══ Data extract

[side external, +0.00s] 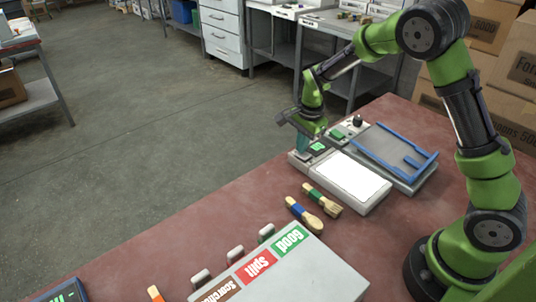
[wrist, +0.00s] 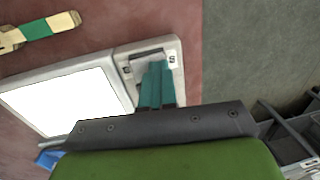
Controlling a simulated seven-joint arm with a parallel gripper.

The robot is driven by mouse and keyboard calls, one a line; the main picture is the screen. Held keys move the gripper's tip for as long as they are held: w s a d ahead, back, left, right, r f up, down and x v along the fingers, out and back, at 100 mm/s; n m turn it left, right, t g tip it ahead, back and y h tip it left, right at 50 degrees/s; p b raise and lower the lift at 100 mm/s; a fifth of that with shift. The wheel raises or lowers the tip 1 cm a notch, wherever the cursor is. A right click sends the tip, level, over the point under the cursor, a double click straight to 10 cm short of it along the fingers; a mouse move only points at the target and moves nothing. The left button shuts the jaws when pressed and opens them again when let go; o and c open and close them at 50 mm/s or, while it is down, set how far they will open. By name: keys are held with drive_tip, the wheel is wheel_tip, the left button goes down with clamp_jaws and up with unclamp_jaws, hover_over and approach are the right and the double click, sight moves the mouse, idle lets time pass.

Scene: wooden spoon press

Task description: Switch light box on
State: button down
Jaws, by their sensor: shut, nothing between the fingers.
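The light box (side external: 352,177) lies on the red-brown table, its top panel evenly bright white. It also shows in the wrist view (wrist: 72,102), with the white panel to the left and a pale end strip to the right. On that strip is a dark recessed switch (wrist: 145,57) with small marks beside it. My gripper (side external: 301,150) is at this end of the box, fingers pointing down. In the wrist view its teal fingers (wrist: 157,70) are together and empty, over the switch and hiding part of it. I cannot tell whether they touch it.
A grey plate with a blue frame (side external: 408,160) stands behind the light box. A blue-banded spoon (side external: 304,214) and a green-banded utensil (side external: 322,199) lie in front. A grey box (side external: 300,275) labelled "Good", "Split" and "Scorched" stands nearer. The table's left edge is close to my gripper.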

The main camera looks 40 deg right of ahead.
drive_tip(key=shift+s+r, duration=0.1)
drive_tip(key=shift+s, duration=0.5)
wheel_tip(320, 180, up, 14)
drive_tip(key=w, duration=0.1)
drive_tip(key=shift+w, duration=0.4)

════

Task brief:
Using the data above, copy each line that contains "button".

Solution below:
The robot is driven by mouse and keyboard calls, one a line; the main picture is the screen. Held keys move the gripper's tip for as long as they are held: w s a d ahead, back, left, right, r f up, down and x v along the fingers, out and back, at 100 mm/s; n m turn it left, right, t g tip it ahead, back and y h tip it left, right at 50 degrees/s; p b raise and lower the lift at 100 mm/s; a fifth of that with shift. The wheel raises or lowers the tip 1 cm a notch, wherever the cursor is. A right click sends the tip, level, over the point under the cursor, a double click straight to 10 cm short of it along the fingers; a mouse move only points at the target and moves nothing. The left button shuts the jaws when pressed and opens them again when let go; o and c open and close them at 50 mm/s or, while it is down, set how far they will open. By name: keys are held with drive_tip, the wheel is wheel_tip, the left button goes down with clamp_jaws and up with unclamp_jaws, hover_over and approach are the right and the double click, sight moves the mouse, idle lets time pass.
State: button down

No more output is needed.